Given exercise: Transcribe the material in full, exactly as written.

______________________________

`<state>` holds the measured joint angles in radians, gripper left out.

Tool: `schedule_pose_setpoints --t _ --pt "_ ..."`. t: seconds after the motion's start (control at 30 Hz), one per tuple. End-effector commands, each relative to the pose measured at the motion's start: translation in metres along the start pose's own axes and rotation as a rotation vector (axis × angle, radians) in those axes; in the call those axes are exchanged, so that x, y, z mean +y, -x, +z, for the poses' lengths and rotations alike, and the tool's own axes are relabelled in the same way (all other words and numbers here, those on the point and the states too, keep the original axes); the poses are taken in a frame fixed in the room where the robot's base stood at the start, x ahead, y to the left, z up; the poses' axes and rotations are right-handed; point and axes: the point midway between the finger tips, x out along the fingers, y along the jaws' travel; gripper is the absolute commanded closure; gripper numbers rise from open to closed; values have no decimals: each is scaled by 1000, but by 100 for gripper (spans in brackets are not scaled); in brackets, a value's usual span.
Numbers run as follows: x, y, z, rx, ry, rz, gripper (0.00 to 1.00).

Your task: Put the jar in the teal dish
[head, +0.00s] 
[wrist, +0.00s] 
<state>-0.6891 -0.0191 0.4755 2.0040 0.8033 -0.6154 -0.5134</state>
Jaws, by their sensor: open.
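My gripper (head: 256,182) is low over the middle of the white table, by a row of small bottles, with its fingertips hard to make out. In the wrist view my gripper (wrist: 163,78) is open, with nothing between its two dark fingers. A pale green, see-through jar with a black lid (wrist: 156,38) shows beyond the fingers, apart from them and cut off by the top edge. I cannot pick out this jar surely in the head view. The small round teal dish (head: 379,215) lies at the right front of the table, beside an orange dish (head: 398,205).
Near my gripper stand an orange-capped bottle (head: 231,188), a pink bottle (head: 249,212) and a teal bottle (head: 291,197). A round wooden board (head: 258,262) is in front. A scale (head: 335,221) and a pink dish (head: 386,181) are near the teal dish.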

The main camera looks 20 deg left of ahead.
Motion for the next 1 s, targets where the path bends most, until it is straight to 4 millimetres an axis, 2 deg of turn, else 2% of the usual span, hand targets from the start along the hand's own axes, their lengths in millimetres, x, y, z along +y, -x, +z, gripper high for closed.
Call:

______________________________

Task result:
`<state>` holds the measured joint angles in radians, gripper left out.

Tool: `schedule_pose_setpoints --t _ --pt "_ ..."`. t: seconds after the motion's start (control at 30 Hz), one per tuple. End-effector commands, each relative to the pose measured at the motion's start: translation in metres along the start pose's own axes and rotation as a rotation vector (axis × angle, radians) in those axes; in the call those axes are exchanged, so that x, y, z mean +y, -x, +z, for the poses' lengths and rotations alike, and the tool's own axes are relabelled in the same way (all other words and numbers here, those on the point and the states too, keep the original axes); the poses are taken in a frame fixed in the room where the robot's base stood at the start, x ahead, y to the left, z up; the poses' axes and rotations are right-handed; point and axes: the point midway between the finger tips, x out along the fingers, y along the jaws' travel; gripper is the absolute commanded closure; gripper numbers rise from open to closed; values have no decimals: each is scaled by 1000, but by 100 for gripper (spans in brackets are not scaled); in brackets, a value's usual span.
Numbers run as follows: x, y, z, rx, ry, rz, gripper (0.00 to 1.00).

Your task: Put the jar in the teal dish
[head, +0.00s] 
[wrist, +0.00s] 
<state>-0.6891 -0.0191 0.4755 2.0040 0.8033 -0.6154 -0.5134</state>
Jaws, by their sensor: open.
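My gripper (head: 256,182) is low over the middle of the white table, by a row of small bottles, with its fingertips hard to make out. In the wrist view my gripper (wrist: 163,78) is open, with nothing between its two dark fingers. A pale green, see-through jar with a black lid (wrist: 156,38) shows beyond the fingers, apart from them and cut off by the top edge. I cannot pick out this jar surely in the head view. The small round teal dish (head: 379,215) lies at the right front of the table, beside an orange dish (head: 398,205).
Near my gripper stand an orange-capped bottle (head: 231,188), a pink bottle (head: 249,212) and a teal bottle (head: 291,197). A round wooden board (head: 258,262) is in front. A scale (head: 335,221) and a pink dish (head: 386,181) are near the teal dish.

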The main camera looks 20 deg left of ahead.
Motion for the next 1 s, targets where the path bends most, until it is straight to 4 millimetres an axis, 2 deg of turn, else 2% of the usual span, hand targets from the start along the hand's own axes, their lengths in millimetres, x, y, z along +y, -x, +z, gripper high for closed.
Call:

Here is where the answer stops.